Go through the listing and copy every line word for word.

'''

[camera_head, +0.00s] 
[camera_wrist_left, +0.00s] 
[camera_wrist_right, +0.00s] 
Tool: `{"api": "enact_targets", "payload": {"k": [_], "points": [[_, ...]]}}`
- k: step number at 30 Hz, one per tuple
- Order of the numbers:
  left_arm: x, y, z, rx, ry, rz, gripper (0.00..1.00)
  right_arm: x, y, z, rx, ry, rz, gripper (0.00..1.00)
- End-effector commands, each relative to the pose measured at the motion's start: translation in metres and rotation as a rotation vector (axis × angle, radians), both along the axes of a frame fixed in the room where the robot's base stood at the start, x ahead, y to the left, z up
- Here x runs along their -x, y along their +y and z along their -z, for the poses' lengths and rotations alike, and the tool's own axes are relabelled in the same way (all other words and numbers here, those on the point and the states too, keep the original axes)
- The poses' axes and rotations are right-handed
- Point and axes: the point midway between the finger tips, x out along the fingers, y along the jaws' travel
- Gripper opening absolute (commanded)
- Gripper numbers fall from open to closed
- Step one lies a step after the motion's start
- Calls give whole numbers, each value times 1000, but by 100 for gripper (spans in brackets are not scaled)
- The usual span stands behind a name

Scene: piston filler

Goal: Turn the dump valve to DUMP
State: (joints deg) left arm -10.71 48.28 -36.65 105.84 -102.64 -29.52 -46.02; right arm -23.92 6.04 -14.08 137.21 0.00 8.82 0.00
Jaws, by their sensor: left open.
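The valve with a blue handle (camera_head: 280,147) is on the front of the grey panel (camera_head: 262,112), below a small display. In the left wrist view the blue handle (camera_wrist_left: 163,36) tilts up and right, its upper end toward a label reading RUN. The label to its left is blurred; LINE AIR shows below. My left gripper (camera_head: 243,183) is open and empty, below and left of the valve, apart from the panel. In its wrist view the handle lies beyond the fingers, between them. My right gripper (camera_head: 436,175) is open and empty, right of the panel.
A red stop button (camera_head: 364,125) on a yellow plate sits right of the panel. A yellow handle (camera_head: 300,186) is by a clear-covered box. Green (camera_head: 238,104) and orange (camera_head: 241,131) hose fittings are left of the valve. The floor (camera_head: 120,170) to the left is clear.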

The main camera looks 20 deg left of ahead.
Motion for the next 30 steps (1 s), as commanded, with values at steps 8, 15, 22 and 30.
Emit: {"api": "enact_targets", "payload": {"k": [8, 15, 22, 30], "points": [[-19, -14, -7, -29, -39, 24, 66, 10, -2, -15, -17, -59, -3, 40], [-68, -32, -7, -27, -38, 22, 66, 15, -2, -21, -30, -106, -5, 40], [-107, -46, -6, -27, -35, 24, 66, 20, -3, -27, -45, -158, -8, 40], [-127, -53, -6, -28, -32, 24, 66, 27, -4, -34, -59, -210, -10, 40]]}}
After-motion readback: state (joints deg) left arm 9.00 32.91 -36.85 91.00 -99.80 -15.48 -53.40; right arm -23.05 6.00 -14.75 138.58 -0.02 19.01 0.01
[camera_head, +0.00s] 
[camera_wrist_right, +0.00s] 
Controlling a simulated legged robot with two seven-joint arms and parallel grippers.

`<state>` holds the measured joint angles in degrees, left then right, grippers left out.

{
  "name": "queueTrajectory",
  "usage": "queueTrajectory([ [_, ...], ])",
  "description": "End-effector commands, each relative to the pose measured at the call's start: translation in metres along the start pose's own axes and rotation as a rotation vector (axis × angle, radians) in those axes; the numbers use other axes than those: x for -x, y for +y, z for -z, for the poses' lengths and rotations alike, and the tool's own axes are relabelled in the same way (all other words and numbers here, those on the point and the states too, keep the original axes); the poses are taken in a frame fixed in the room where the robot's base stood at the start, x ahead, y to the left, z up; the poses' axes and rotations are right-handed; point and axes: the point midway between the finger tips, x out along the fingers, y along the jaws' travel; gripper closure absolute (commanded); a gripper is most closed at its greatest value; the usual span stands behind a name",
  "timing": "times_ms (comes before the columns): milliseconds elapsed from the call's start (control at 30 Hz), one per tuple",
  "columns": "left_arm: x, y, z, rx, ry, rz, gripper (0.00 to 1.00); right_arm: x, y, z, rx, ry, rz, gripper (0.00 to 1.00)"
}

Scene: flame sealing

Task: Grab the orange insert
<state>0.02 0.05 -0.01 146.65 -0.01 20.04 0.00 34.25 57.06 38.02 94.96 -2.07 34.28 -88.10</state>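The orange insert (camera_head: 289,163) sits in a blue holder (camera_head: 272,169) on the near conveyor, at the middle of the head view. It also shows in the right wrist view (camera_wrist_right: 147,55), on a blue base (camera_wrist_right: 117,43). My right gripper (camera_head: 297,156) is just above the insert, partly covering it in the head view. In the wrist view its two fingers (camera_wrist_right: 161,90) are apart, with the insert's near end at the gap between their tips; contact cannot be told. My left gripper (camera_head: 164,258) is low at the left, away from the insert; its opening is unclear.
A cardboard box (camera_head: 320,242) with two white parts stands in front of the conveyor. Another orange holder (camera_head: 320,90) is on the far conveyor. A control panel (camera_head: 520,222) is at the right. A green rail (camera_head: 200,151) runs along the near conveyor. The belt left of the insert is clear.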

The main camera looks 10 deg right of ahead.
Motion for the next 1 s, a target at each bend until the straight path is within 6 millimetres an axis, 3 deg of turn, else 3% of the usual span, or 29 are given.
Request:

'''

--- Exercise answer ---
[camera_head, +0.00s] 
[camera_wrist_left, +0.00s] 
[camera_wrist_right, +0.00s] 
Tool: `{"api": "enact_targets", "payload": {"k": [_], "points": [[_, ...]]}}`
- k: step number at 30 Hz, one per tuple
- Order of the numbers:
  left_arm: x, y, z, rx, ry, rz, gripper (0.00..1.00)
  right_arm: x, y, z, rx, ry, rz, gripper (0.00..1.00)
- End-effector commands, each relative to the pose measured at the motion's start: translation in metres and rotation as a rotation vector (axis × angle, radians), both along the axes of a frame fixed in the room where the robot's base stood at the start, x ahead, y to the left, z up
- Here x runs along their -x, y along their +y and z along their -z, for the poses' lengths and rotations alike, and the tool's own axes are relabelled in the same way (all other words and numbers here, those on the point and the states too, keep the original axes)
- The poses' axes and rotations are right-handed
- Point and axes: the point midway between the finger tips, x out along the fingers, y along the jaws' travel
- Gripper opening absolute (commanded)
- Gripper numbers fall from open to closed
- Step one lies a step after the motion's start
- Calls give whole numbers, each value times 1000, but by 100 for gripper (spans in brackets are not scaled)
- The usual span stands behind a name

Scene: piston filler

Goal: Turn the dump valve to DUMP
State: (joints deg) left arm -10.71 48.28 -36.65 105.84 -102.64 -29.52 -46.02; right arm -23.92 6.04 -14.08 137.21 0.00 8.82 0.00
Jaws, by their sensor: left open.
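The valve with a blue handle (camera_head: 280,147) is on the front of the grey panel (camera_head: 262,112), below a small display. In the left wrist view the blue handle (camera_wrist_left: 163,36) tilts up and right, its upper end toward a label reading RUN. The label to its left is blurred; LINE AIR shows below. My left gripper (camera_head: 243,183) is open and empty, below and left of the valve, apart from the panel. In its wrist view the handle lies beyond the fingers, between them. My right gripper (camera_head: 436,175) is open and empty, right of the panel.
A red stop button (camera_head: 364,125) on a yellow plate sits right of the panel. A yellow handle (camera_head: 300,186) is by a clear-covered box. Green (camera_head: 238,104) and orange (camera_head: 241,131) hose fittings are left of the valve. The floor (camera_head: 120,170) to the left is clear.

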The main camera looks 20 deg left of ahead.
Motion for the next 30 steps (1 s), as commanded, with values at steps 8, 15, 22 and 30.
Emit: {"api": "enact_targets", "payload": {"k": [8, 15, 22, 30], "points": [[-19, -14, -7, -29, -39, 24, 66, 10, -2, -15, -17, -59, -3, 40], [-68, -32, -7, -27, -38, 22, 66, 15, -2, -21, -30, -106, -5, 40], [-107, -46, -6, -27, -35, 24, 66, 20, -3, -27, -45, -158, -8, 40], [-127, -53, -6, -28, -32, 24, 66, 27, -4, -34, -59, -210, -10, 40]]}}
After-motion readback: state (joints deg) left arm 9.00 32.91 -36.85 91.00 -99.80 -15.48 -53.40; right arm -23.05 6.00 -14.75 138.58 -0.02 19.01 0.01
[camera_head, +0.00s] 
[camera_wrist_right, +0.00s] 
Controlling a simulated legged robot with two seven-joint arms and parallel grippers.

`<state>` holds the measured joint angles in degrees, left then right, grippers left out.

{
  "name": "queueTrajectory",
  "usage": "queueTrajectory([ [_, ...], ])",
  "description": "End-effector commands, each relative to the pose measured at the call's start: translation in metres along the start pose's own axes and rotation as a rotation vector (axis × angle, radians) in those axes; the numbers use other axes than those: x for -x, y for +y, z for -z, for the poses' lengths and rotations alike, and the tool's own axes are relabelled in the same way (all other words and numbers here, those on the point and the states too, keep the original axes); the poses are taken in a frame fixed in the room where the robot's base stood at the start, x ahead, y to the left, z up; the poses' axes and rotations are right-handed; point and axes: the point midway between the finger tips, x out along the fingers, y along the jaws' travel; gripper closure absolute (commanded); a gripper is most closed at its greatest value; the usual span stands behind a name",
  "timing": "times_ms (comes before the columns): milliseconds elapsed from the call's start (control at 30 Hz), one per tuple",
  "columns": "left_arm: x, y, z, rx, ry, rz, gripper (0.00 to 1.00); right_arm: x, y, z, rx, ry, rz, gripper (0.00 to 1.00)"
}

Scene: flame sealing

Task: Grab the orange insert
<state>0.02 0.05 -0.01 146.65 -0.01 20.04 0.00 34.25 57.06 38.02 94.96 -2.07 34.28 -88.10</state>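The orange insert (camera_head: 289,163) sits in a blue holder (camera_head: 272,169) on the near conveyor, at the middle of the head view. It also shows in the right wrist view (camera_wrist_right: 147,55), on a blue base (camera_wrist_right: 117,43). My right gripper (camera_head: 297,156) is just above the insert, partly covering it in the head view. In the wrist view its two fingers (camera_wrist_right: 161,90) are apart, with the insert's near end at the gap between their tips; contact cannot be told. My left gripper (camera_head: 164,258) is low at the left, away from the insert; its opening is unclear.
A cardboard box (camera_head: 320,242) with two white parts stands in front of the conveyor. Another orange holder (camera_head: 320,90) is on the far conveyor. A control panel (camera_head: 520,222) is at the right. A green rail (camera_head: 200,151) runs along the near conveyor. The belt left of the insert is clear.

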The main camera looks 10 deg right of ahead.
Motion for the next 1 s, a target at each bend until the straight path is within 6 millimetres an axis, 3 deg of turn, else 3% of the usual span, or 29 are given.
Request:

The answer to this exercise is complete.